[Requirement]: Transcribe all of the material exactly, except for its pictures.

[Raw data]:
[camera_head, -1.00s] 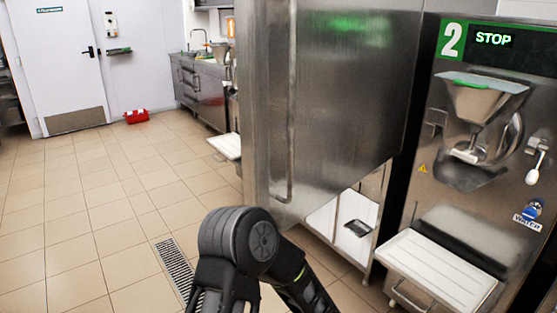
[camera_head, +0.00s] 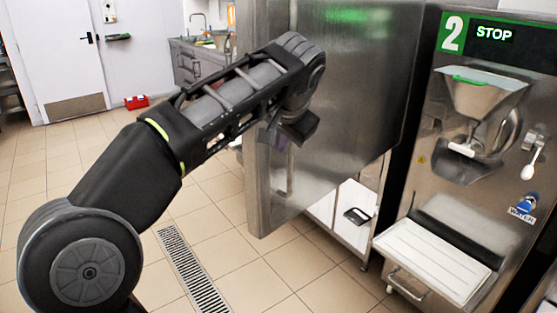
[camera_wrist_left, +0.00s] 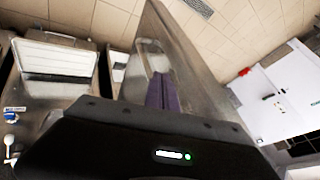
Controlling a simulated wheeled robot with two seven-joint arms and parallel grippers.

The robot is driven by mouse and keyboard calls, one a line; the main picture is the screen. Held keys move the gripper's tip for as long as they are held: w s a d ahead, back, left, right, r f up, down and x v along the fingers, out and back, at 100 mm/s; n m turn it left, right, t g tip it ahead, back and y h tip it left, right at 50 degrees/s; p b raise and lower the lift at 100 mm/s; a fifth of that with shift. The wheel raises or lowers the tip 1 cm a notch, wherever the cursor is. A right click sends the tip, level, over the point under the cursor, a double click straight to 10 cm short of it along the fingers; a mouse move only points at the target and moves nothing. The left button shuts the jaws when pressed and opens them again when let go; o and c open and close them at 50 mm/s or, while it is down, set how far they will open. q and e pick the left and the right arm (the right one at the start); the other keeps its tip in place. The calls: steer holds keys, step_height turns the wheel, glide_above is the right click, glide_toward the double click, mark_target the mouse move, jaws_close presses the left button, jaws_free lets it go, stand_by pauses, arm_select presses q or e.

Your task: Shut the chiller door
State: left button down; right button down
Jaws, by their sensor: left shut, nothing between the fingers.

[Task answer]:
[camera_head, -1.00s] 
[camera_head, +0.00s] 
[camera_wrist_left, +0.00s] 
Controlling a simulated wheeled robot with two seven-joint arms and parallel grippers.

The robot is driven by mouse and keyboard calls, one a line; the main picture is the screen. Held keys move the gripper's tip for as long as they are held: w s a d ahead, back, left, right, r f up, down and x v along the fingers, out and back, at 100 mm/s; n m turn it left, right, t g tip it ahead, back and y h tip it left, right at 50 degrees/s; p b raise and lower the lift at 100 mm/s; a fifth of that with shift. The wheel raises or lowers the tip 1 cm a notch, wherever the cursor is. A right click sends the tip, level, over the point under the cursor, a double click straight to 10 cm short of it along the fingers; a mouse move only points at the target and moves nothing. The left button shuts the jaws when pressed and opens them again when let go; o and c open and close them at 50 mm/s or, while it is down, set how far they will open. q and e pick the left and the right arm (the right one at the start); the other keeps its tip in place. The calls: steer holds keys, step_height turns the wheel, glide_above is the right click, glide_toward the double click, mark_target the mouse move, jaws_close presses the left button, jaws_free lets it go, stand_by pauses, arm_select presses q or e.

Your task: Shut the chiller door
State: left button down; right button down
Jaws, by their sensor: left shut, nothing between the fingers.

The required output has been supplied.